En fait, vous fonctionnez en hub ?

Voilà : notre base est en France, et ensuite, nous fonctionnons avec des accords de partenariats. Nous échangeons des locaux, des réseaux d’anciens, nous avons des clubs d’alumnis (anciens, ndlr) très actifs à Londres, Singapour, Shanghai, San Francisco ou New York. Nous avons des accords en cours de négociation au Vietnam, à Hong Kong, au Japon, en Malaisie, en Thaïlande. Cela dépend des pays : en Chine, nous avons dû travailler dans un secteur très réglementé et avons dû créer un partenariat avec deux autre business schools. D’autres pays sont difficiles d’accès, les Etats-Unis, Hong Kong… En Afrique, en revanche, nous sommes arrivés directement à Dakar grâce à une initiative émanant de Bordeaux et nous avons une participation directe au capital de BEM Dakar.

 

Toutes les grandes écoles ont des incubateurs. Et vous ?

Nous commençons à voir arriver des purs profils « executive » (personne ayant déjà des responsabilités en entreprise et souhaitant acquérir une formation complémentaire) mais aussi des entrepreneurs en résidence. Nous avons créé un dispositif pour les entrepreneurs étudiants, la business nursery. Daniel Carasso, le fils du fondateur de Danone, nous a permis de créer un accélérateur que nous inaugurons à Marseille le 23 Mars, une Ecole de Design et un i-Lab à Toulon. Nous en lancerons un à Bordeaux l’an prochain, que nous auto-finançons. Les suivants seront en Chine, puis à Dakar, au Sénégal.

 

Comment voyez-vous votre évolution maintenant ?
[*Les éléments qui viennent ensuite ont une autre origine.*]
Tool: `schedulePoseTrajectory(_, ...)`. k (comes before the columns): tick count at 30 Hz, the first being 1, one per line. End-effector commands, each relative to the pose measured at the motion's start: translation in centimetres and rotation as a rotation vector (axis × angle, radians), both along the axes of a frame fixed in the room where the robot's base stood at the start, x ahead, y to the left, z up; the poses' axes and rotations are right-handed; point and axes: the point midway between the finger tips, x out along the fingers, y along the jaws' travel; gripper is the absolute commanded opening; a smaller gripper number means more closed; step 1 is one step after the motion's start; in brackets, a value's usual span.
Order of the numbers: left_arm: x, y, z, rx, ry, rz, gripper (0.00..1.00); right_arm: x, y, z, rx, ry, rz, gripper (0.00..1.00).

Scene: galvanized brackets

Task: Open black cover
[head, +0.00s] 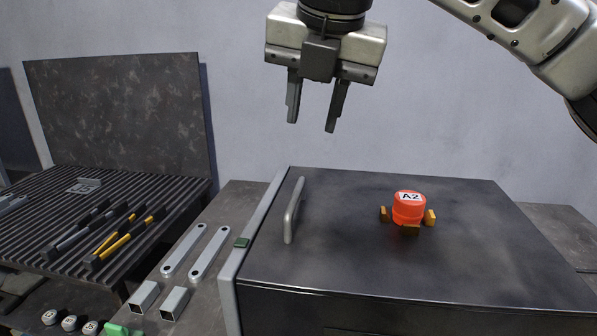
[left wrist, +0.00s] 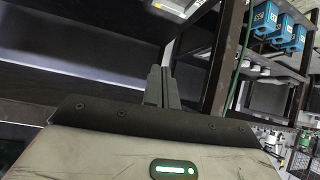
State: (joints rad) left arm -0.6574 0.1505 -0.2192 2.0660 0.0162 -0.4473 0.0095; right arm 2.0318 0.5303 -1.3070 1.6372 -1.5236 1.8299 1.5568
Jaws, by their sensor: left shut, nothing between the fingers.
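The black cover (head: 340,265) lies flat and closed on top of a dark box in the head view. A grey bar handle (head: 293,212) stands near its left edge. An orange-red cylinder labelled A2 (head: 408,210) sits on the cover among small orange-brown blocks (head: 430,217). My right gripper (head: 311,126) hangs above the cover's back left part, fingers apart and empty, touching nothing. My left gripper (left wrist: 163,88) shows only in the left wrist view. Its fingers are together with nothing between them, and neither the cover nor the handle shows there.
Left of the box lie two grey link bars (head: 210,252) and square tube pieces (head: 174,303). Further left is a ribbed black bed (head: 60,200) with an upright dark panel (head: 125,115) behind it. In the left wrist view, blue bins (left wrist: 290,32) stand on a rack.

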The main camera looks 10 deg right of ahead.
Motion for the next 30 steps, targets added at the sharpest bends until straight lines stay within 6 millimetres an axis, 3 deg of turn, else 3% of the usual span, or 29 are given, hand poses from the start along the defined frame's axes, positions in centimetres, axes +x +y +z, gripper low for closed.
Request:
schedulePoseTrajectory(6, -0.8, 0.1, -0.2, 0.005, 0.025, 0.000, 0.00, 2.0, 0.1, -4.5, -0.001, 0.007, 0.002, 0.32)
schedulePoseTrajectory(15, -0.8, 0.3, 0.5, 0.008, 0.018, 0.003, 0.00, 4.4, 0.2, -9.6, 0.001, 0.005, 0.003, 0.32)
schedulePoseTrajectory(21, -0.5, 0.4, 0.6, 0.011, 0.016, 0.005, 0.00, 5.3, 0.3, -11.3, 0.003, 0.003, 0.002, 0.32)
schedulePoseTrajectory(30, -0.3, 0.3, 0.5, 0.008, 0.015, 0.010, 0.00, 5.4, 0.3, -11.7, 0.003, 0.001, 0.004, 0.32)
Nous avons un plan stratégique 2020 avec des objectifs précis : 132 millions€ de budget (+ 10%), ce qui signifie que nous devons surperformer de 3% par rapport au marché de l’enseignement supérieur. Nous voulons aussi atteindre les 10 millions€ de capacité d’autofinancement, ne pas avoir de subventions ni d’endettement.

 

Et à l’international ?

Deux zones nous intéressent beaucoup : la zone Russie/Iran/Kazakhstan, où il se passe beaucoup de choses, et la face Pacifique de l’Amérique Latine (Colombie/Pérou/Chili).